Lines of data:
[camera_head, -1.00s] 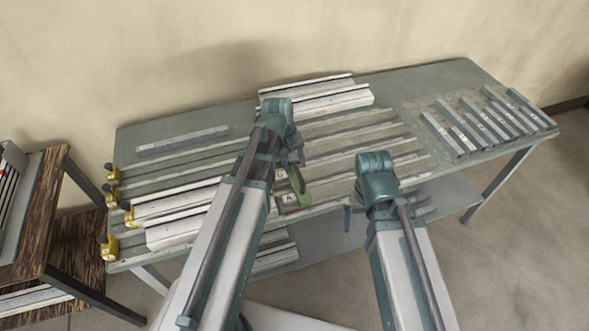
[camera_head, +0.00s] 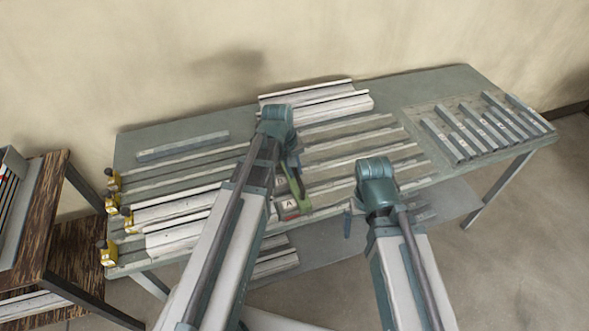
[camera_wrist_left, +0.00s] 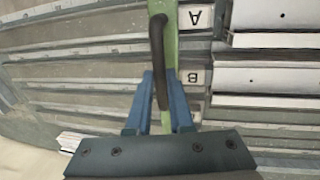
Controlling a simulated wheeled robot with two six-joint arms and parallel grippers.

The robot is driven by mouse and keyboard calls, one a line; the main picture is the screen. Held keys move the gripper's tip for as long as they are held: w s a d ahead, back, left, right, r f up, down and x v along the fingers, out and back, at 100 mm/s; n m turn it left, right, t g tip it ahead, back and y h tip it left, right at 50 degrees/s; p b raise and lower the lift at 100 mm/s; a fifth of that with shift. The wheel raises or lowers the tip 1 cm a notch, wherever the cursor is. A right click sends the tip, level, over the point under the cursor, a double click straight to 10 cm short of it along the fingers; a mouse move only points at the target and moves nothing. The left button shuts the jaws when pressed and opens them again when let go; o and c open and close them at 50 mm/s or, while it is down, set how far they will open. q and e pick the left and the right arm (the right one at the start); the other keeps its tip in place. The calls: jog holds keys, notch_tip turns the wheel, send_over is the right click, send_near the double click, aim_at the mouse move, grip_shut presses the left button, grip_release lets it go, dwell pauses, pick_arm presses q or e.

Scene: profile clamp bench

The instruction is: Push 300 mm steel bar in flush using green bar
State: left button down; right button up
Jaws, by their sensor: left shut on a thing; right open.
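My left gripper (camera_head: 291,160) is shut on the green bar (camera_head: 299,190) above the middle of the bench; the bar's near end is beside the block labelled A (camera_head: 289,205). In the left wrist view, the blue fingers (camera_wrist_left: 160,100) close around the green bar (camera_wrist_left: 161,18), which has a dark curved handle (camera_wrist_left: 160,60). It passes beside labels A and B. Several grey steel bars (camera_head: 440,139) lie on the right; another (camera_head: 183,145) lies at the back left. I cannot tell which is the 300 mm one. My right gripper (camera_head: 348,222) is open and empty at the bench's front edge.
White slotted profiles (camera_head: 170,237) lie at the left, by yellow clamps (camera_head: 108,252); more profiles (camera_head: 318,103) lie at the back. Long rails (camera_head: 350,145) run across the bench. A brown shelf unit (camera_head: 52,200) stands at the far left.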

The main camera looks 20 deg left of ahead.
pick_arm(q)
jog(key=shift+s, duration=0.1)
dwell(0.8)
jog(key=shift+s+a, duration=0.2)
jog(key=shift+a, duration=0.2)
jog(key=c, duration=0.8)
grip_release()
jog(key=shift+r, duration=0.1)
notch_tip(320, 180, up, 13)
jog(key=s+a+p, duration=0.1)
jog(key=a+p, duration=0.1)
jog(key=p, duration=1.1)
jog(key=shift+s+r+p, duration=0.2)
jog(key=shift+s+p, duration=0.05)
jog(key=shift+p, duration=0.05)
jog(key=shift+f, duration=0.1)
* * *
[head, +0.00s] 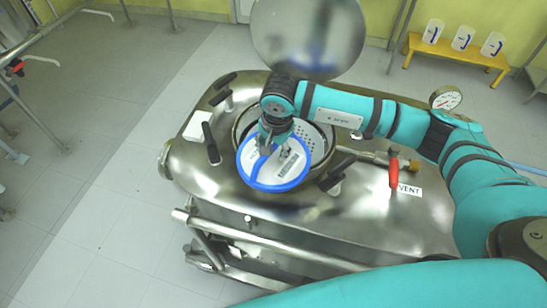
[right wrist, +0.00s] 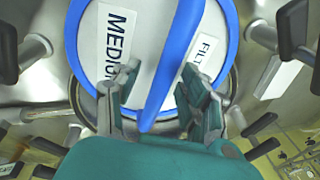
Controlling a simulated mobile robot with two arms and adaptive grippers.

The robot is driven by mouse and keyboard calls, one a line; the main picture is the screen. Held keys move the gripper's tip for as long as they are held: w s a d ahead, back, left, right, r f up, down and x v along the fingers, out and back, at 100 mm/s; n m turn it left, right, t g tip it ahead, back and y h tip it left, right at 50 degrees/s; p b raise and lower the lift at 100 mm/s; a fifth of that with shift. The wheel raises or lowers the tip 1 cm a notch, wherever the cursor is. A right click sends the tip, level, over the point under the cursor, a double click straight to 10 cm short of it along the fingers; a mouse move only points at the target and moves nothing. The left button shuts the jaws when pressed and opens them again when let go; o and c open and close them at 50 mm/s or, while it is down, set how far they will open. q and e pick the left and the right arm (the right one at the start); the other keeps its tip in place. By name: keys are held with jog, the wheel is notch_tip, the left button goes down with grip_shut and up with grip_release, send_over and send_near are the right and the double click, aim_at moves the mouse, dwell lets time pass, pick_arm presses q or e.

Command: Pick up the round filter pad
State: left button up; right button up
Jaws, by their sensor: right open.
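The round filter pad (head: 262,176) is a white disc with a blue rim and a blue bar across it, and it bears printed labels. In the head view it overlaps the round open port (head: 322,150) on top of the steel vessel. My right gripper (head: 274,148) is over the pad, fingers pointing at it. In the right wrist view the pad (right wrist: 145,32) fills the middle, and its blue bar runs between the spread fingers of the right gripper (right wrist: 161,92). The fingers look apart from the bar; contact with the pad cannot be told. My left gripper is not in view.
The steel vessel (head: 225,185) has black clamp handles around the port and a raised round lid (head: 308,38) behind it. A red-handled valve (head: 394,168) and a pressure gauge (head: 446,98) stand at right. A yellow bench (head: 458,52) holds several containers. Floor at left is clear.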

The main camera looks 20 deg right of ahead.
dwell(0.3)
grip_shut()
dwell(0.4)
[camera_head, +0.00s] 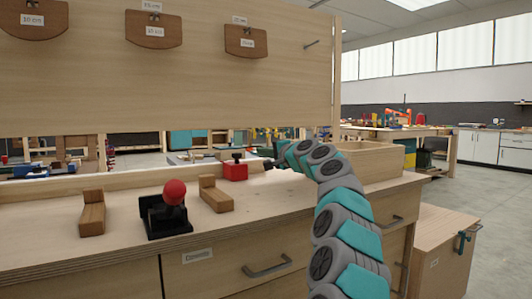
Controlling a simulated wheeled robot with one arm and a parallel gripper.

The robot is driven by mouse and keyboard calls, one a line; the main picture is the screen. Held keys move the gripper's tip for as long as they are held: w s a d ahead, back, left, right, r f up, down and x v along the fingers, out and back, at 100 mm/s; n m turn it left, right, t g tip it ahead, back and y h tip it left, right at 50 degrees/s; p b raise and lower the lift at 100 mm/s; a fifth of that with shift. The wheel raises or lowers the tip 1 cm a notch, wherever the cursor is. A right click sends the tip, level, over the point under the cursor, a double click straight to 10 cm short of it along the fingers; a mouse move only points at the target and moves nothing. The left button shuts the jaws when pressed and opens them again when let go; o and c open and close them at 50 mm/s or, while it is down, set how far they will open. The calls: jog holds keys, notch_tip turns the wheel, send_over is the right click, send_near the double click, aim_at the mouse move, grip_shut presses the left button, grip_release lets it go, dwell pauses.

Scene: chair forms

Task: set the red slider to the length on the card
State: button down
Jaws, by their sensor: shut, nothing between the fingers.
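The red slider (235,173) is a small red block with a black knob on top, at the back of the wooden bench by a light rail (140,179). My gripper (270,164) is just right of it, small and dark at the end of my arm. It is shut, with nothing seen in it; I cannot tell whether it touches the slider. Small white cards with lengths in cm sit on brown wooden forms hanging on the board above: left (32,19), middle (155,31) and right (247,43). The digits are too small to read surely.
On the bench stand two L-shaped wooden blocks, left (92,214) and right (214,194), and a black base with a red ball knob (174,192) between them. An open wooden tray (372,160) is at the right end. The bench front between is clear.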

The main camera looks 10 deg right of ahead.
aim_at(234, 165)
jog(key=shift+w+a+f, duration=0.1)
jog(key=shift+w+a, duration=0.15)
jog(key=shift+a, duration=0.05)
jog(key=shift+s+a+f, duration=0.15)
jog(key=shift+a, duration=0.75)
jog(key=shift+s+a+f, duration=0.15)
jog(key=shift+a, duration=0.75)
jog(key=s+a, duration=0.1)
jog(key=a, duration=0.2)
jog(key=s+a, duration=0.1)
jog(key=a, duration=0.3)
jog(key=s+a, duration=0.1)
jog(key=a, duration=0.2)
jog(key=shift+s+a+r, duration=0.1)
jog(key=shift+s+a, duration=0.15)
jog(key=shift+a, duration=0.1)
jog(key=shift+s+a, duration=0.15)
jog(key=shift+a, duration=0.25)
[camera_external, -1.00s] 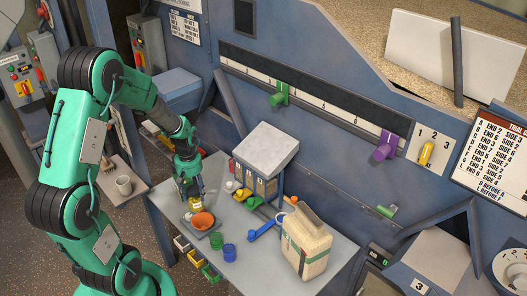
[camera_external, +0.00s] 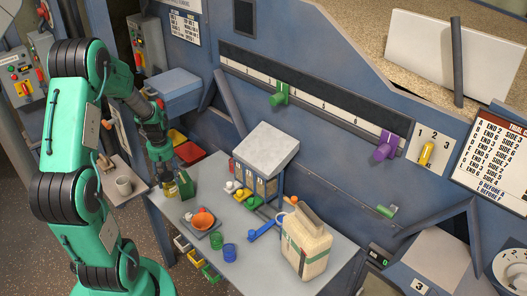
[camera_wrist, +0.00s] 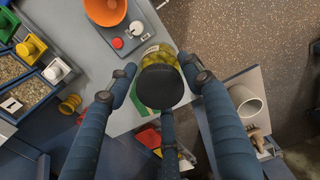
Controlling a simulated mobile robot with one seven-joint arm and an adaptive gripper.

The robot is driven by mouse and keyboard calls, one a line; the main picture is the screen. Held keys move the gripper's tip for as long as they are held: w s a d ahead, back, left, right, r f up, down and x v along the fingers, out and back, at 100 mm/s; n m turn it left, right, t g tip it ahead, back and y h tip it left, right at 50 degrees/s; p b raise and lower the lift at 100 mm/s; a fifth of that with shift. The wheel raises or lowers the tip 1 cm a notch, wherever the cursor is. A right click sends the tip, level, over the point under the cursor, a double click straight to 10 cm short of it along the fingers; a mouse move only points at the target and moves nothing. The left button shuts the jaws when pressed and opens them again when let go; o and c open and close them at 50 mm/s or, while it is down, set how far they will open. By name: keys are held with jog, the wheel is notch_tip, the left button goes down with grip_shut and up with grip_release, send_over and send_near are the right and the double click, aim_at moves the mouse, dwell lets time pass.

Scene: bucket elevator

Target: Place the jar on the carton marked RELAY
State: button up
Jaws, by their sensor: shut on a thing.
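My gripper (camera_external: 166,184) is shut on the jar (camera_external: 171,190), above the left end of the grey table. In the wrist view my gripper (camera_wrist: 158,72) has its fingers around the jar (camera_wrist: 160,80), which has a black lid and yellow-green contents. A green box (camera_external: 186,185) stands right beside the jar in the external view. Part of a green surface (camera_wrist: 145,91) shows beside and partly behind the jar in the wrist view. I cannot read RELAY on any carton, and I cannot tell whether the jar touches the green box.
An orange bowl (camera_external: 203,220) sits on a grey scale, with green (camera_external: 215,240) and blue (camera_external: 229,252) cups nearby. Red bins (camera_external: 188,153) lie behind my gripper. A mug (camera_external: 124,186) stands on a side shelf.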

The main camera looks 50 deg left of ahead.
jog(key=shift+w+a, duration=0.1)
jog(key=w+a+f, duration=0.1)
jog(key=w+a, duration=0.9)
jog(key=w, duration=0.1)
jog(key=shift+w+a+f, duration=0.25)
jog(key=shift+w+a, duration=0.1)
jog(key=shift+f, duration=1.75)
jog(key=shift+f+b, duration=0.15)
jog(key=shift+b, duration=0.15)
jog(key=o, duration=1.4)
==
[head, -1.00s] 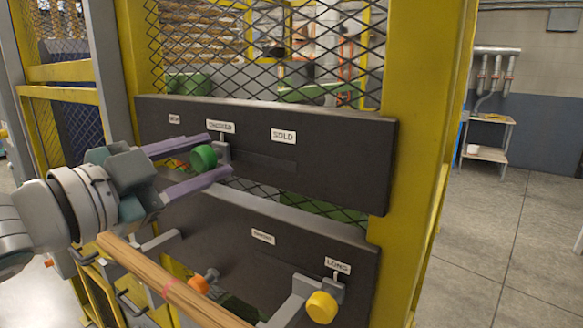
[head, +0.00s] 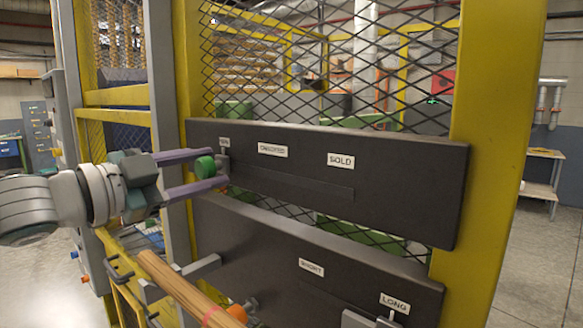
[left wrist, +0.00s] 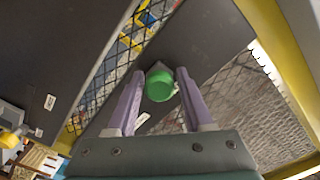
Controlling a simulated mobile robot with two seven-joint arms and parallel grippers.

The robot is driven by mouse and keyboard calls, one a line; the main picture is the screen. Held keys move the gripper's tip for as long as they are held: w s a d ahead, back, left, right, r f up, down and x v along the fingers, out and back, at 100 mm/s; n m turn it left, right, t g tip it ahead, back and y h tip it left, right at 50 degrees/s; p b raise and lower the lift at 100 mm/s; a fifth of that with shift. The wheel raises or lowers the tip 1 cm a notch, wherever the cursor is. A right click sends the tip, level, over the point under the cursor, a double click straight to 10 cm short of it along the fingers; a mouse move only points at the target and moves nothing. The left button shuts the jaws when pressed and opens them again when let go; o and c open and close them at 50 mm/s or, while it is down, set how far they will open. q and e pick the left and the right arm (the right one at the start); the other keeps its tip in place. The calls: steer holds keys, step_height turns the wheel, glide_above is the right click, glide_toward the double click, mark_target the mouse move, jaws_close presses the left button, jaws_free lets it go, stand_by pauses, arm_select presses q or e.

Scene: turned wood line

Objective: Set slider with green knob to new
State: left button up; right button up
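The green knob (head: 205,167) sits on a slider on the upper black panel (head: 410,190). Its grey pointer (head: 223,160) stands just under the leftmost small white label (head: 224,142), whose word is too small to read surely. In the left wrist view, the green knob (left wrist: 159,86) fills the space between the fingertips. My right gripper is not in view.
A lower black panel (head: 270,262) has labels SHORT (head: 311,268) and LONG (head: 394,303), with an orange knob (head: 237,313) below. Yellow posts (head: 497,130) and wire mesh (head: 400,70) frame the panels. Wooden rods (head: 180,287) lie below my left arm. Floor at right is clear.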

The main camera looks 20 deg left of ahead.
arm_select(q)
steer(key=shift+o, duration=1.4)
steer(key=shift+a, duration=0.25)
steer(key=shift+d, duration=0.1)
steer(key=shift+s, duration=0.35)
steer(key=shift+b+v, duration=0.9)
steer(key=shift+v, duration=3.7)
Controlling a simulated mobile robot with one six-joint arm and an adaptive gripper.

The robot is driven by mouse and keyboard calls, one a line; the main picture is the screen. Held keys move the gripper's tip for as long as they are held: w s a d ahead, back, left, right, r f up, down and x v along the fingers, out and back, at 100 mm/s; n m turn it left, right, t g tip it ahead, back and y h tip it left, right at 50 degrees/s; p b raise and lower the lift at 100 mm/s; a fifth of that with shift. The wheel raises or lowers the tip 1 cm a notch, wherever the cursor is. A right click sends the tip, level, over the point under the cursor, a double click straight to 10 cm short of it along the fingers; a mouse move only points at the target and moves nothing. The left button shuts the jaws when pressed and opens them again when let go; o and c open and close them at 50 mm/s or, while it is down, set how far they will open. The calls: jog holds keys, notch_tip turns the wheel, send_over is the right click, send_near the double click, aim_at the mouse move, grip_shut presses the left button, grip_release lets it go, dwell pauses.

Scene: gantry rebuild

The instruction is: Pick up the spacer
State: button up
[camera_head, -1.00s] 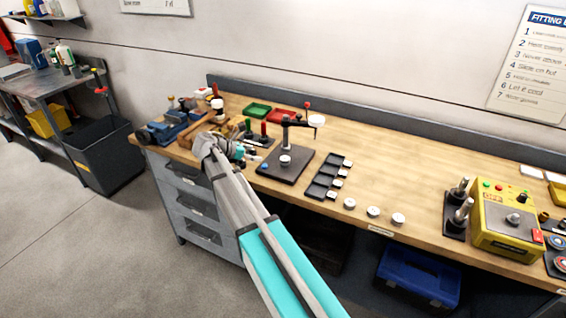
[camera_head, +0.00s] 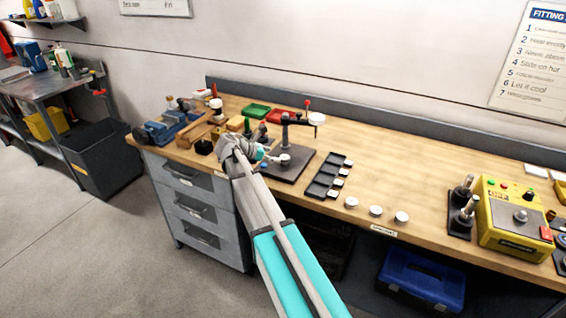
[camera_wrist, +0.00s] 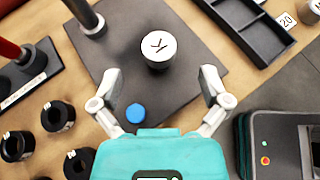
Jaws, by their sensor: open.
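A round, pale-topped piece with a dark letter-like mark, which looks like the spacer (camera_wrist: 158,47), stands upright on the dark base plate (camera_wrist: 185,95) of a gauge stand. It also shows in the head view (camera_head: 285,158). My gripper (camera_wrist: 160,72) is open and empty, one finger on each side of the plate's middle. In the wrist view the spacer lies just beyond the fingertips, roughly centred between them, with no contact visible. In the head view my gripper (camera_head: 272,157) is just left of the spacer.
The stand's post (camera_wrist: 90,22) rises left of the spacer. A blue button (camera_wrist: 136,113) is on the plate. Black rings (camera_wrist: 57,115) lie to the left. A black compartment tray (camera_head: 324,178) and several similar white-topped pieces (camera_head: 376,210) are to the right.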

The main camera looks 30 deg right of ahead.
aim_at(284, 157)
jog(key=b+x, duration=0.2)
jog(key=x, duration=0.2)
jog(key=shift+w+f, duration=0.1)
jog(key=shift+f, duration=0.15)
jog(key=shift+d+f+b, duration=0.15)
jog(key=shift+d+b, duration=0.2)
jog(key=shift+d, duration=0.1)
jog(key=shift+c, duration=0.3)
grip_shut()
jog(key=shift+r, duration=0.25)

What the task requires:
Gather each line of the listing containing the word "Controlling" and show it.

Expected output:
Controlling a simulated wheeled robot with two six-joint arms and parallel grippers.
Controlling a simulated mobile robot with two arms and adaptive grippers.
Controlling a simulated wheeled robot with one arm and a parallel gripper.
Controlling a simulated mobile robot with one seven-joint arm and an adaptive gripper.
Controlling a simulated mobile robot with two seven-joint arms and parallel grippers.
Controlling a simulated mobile robot with one six-joint arm and an adaptive gripper.

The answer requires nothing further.